**Task instructions**
Look through the data below and return each line where "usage" appears.

**Data rows**
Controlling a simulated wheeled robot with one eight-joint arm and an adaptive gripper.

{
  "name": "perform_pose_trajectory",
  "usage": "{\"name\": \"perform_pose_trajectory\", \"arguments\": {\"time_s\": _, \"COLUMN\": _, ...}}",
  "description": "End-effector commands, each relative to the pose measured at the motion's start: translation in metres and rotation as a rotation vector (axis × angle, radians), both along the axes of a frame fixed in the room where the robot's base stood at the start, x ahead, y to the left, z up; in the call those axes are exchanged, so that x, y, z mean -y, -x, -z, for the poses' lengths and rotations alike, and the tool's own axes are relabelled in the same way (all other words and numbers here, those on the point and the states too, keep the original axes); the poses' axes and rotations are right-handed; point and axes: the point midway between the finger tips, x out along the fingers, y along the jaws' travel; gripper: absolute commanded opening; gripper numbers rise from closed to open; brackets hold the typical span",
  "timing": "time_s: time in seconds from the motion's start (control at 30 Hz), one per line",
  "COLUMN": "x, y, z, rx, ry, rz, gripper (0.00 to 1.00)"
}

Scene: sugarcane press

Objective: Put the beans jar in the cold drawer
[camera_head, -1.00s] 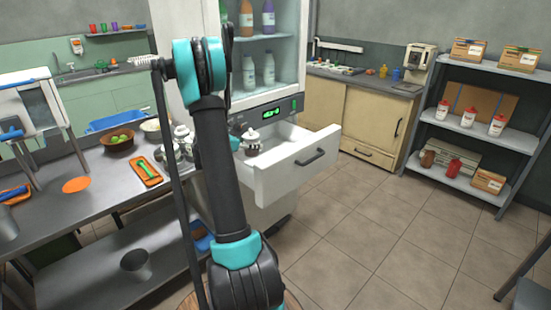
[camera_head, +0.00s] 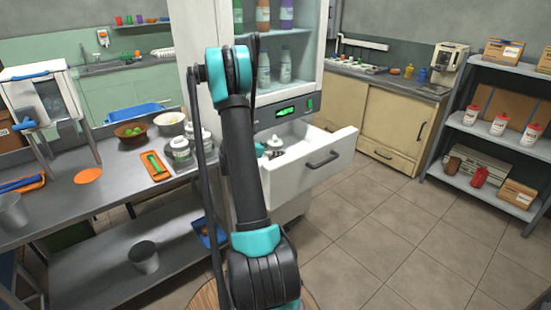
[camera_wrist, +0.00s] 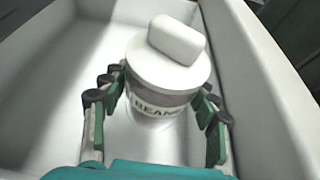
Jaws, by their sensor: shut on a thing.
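The beans jar (camera_wrist: 160,97), with a white lid and knob and the word BEANS on its band, is between the fingers of my gripper (camera_wrist: 160,88) in the wrist view. The fingers are shut on its sides. The jar is upright or nearly so, within the walls of the open white cold drawer (camera_wrist: 262,75). I cannot tell if it touches the drawer floor. In the head view, the jar (camera_head: 275,146) shows small behind the drawer front (camera_head: 318,163), its lower part hidden. My arm hides most of the gripper there.
The drawer is pulled out below a glass-door fridge with a green display (camera_head: 285,112). Similar white-lidded jars (camera_head: 181,149) stand on the metal counter at left, near a bowl (camera_head: 131,132) and an orange tray (camera_head: 155,166). The floor right of the drawer is clear.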

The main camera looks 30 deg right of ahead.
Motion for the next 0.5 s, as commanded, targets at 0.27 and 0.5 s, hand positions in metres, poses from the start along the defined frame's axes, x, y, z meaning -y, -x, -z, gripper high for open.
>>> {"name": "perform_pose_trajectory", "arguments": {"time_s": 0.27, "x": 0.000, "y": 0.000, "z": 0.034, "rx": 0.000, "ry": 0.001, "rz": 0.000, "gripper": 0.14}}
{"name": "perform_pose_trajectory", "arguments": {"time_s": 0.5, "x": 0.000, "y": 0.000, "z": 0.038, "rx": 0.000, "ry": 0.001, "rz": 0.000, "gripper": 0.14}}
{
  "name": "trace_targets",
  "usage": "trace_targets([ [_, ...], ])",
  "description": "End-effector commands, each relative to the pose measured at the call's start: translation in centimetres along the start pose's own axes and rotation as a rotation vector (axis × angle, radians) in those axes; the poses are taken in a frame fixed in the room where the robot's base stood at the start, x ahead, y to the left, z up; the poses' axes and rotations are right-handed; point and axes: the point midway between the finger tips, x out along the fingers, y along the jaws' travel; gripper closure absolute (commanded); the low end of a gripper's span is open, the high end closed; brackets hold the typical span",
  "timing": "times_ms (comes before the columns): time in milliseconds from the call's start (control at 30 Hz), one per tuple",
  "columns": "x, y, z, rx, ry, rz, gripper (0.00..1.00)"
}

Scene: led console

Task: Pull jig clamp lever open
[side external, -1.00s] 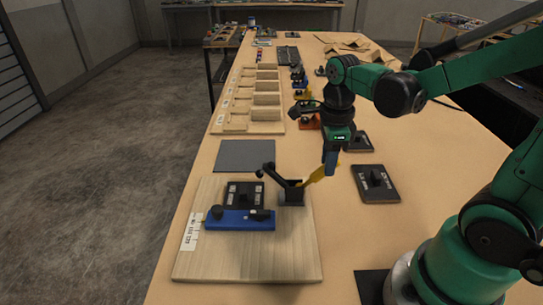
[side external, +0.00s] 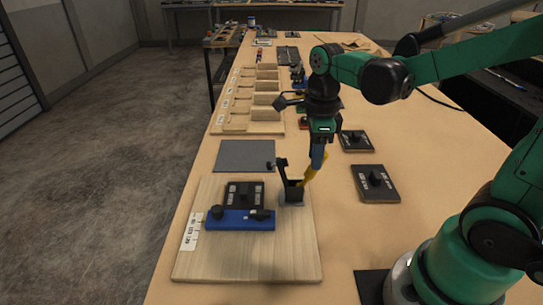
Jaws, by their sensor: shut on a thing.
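The jig clamp has a black base (side external: 293,192) on the right side of the pale wooden board (side external: 255,262). Its black clamp arm (side external: 283,171) stands nearly upright, with its tip bent toward the left. The yellow lever (side external: 309,176) rises from the base, tilted up and to the right. My gripper (side external: 317,163), with blue fingers, points down and is shut on the upper end of the lever. The fingers hide the lever's top. The black plate with light labels (side external: 244,192) and the blue fixture (side external: 240,220) sit left of the clamp, apart from its arm.
A grey mat (side external: 245,156) lies behind the board. Wooden trays (side external: 240,105) stand further back. Two dark blocks with knobs (side external: 376,183) (side external: 356,140) lie right of my gripper. Bare table lies between the board and these blocks.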

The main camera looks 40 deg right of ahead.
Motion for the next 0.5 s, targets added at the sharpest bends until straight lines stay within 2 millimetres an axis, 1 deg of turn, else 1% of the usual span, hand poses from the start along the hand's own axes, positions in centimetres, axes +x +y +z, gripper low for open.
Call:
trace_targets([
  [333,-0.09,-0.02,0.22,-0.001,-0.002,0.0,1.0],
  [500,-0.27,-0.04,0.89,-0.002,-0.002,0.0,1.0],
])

**Solution to the exercise**
  "usage": "{\"name\": \"perform_pose_trajectory\", \"arguments\": {\"time_s\": _, \"COLUMN\": _, ...}}",
  "usage": "trace_targets([ [_, ...], ])",

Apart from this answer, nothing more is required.